Biosphere 2
Oracle, AZ
Biosphere 2 is a 3.14-acre enclosed ecological research facility originally built between 1987 and 1991 to simulate a closed ecological system. The distinctive glass and steel pyramidal structures create futuristic architectural subjects against the Santa Catalina Mountain backdrop. Now operated by the University of Arizona, the facility's geometric glass panels produce compelling reflection and detail photography opportunities.
Photography Guide
- Best Time
- golden hour
- Crowds
- Moderate
- Shot Types
- widedetailreflectionlandscape
- Best Seasons
- springfallwinter
Author's Comments
The first time I drove up from Tucson and saw it through the desert scrub, I laughed out loud.
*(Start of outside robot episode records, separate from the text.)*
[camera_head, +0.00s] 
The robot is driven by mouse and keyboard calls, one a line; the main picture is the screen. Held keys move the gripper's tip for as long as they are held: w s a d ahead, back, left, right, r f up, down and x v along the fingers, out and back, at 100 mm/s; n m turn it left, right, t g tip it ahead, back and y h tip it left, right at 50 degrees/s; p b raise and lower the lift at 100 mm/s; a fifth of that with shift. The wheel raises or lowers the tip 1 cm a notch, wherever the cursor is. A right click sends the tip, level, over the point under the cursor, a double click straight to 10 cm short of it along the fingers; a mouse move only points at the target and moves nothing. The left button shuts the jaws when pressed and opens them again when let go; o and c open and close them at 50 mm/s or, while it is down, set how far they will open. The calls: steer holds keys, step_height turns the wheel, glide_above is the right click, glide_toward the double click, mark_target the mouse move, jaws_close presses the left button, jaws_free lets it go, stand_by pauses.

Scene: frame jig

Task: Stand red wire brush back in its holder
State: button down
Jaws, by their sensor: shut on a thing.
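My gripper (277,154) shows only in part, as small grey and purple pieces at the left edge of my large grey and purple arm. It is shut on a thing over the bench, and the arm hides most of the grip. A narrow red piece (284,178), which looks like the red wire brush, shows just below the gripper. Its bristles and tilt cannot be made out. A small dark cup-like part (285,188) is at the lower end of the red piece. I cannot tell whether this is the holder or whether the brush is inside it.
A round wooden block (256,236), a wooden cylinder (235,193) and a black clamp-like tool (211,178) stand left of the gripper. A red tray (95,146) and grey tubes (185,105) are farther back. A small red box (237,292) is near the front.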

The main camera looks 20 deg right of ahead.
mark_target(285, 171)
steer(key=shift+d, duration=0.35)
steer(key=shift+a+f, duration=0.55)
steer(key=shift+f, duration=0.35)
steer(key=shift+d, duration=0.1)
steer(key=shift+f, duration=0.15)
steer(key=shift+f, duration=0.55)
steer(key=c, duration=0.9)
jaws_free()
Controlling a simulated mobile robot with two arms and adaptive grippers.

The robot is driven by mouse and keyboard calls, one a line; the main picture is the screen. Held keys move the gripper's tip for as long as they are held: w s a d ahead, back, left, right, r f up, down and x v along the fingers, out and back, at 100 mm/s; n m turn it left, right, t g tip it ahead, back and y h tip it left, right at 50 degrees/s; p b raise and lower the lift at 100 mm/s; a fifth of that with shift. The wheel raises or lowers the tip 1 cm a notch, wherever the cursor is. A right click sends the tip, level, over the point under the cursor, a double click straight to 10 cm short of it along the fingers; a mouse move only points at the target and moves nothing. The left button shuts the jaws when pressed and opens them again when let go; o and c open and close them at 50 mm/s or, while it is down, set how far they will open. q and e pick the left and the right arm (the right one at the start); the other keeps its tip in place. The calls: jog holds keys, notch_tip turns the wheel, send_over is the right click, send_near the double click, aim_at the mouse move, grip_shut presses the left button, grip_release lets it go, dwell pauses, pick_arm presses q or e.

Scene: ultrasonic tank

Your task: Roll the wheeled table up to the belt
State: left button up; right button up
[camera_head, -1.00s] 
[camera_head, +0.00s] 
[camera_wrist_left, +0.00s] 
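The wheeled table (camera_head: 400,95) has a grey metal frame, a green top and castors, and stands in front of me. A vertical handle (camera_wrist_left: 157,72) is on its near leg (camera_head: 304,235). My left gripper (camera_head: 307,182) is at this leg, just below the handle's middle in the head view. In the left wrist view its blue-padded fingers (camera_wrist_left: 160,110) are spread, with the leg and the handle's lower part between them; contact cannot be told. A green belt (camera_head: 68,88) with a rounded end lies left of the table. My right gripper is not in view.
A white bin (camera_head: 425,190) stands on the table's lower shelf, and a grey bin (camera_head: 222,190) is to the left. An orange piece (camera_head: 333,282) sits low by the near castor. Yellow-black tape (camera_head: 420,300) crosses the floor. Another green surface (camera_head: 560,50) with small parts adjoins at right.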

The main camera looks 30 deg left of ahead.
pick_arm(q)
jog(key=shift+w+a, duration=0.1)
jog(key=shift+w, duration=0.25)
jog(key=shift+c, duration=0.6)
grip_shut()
There is something genuinely strange about cresting a hill in the Sonoran foothills and finding what looks like a rendering from a 1987 science fiction paperback sitting against the Catalinas. Biosphere 2 has not aged the way you might expect. The glass pyramids still read as futuristic, and the desert light does something to them that I have not seen architecture do anywhere else. Late afternoon in November is when I would send anyone. The sun drops behind the structures and the panels begin to act less like windows and more like a faceted surface, catching different angles of sky and turning the whole complex into something prismatic. You will want a longer lens for the detail work. The geometry of the panels rewards tight compositions, the way the steel framing divides the sky into triangles, the way reflections fragment and reassemble as you move three feet to the left. The wide shot is harder than it looks. The mountains behind want to dominate, and the structures can read as small if you do not work to anchor them. I have found the best wide compositions come from below and to the south, with the pyramids stacked against the Catalinas at the moment the peaks go pink and the glass is still catching the last direct light. That window is short. Maybe ten minutes. You do not need the tour to make the photograph, though the interior biomes are worth seeing once. The exterior is the real subject. Come with time, and walk the perimeter slowly before you raise the camera.